- STATED EXERCISE: Your task is to repeat only the lines from the one with "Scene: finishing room" through the one with "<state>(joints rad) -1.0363", exactly as they stand, both ends included.

- DATA BLOCK:
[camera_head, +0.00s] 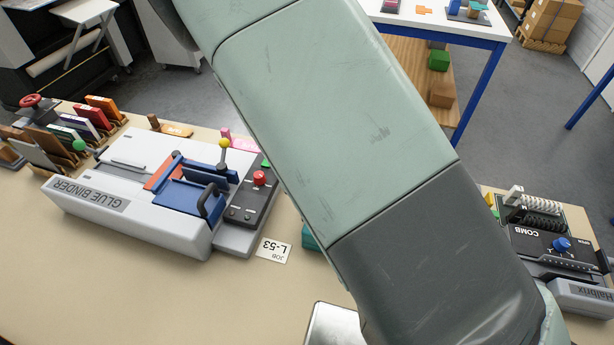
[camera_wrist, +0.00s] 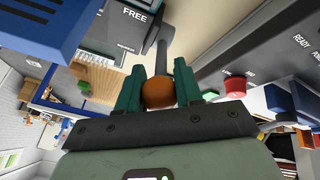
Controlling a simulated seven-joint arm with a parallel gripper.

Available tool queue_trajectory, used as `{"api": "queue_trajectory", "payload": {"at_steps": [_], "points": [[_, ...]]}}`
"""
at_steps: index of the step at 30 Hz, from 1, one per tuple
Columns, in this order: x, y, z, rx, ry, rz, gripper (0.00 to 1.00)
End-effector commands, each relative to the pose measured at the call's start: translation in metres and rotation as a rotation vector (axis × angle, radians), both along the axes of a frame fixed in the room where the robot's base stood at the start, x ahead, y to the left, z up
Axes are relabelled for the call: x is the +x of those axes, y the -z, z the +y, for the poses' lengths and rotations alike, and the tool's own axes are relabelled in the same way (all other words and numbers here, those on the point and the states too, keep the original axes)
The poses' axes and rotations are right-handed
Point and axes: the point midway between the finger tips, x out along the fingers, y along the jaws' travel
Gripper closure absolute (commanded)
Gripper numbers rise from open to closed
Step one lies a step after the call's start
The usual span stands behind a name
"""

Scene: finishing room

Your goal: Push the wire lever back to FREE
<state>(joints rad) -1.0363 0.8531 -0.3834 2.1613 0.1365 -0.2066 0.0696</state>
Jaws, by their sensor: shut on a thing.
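In the wrist view my gripper (camera_wrist: 158,92), with teal fingers, is shut on the orange ball knob (camera_wrist: 158,94) of the wire lever. The lever's grey rod (camera_wrist: 161,58) runs from the knob up to a dark pivot piece. A dark plate with the white word FREE (camera_wrist: 135,13) lies beside the pivot, to the left of the rod. The lever's exact angle to that label is hard to tell. In the head view my large arm covers the middle, and my gripper and the lever do not show.
In the wrist view a red button (camera_wrist: 235,86) and a green one (camera_wrist: 211,96) sit on a grey panel at right. In the head view the glue binder (camera_head: 130,190) stands left and the comb binder (camera_head: 545,240) right. The front-left table (camera_head: 130,290) is clear.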

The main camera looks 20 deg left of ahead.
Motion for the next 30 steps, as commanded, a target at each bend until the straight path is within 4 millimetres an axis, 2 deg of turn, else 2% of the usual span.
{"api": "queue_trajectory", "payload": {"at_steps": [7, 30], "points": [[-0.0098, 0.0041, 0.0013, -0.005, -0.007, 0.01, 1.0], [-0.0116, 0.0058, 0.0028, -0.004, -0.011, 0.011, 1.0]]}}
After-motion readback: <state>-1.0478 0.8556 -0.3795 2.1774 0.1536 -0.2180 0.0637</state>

- COMPLETE OUTPUT:
Scene: finishing room

Your goal: Push the wire lever back to FREE
<state>(joints rad) -1.0363 0.8531 -0.3834 2.1613 0.1365 -0.2066 0.0696</state>

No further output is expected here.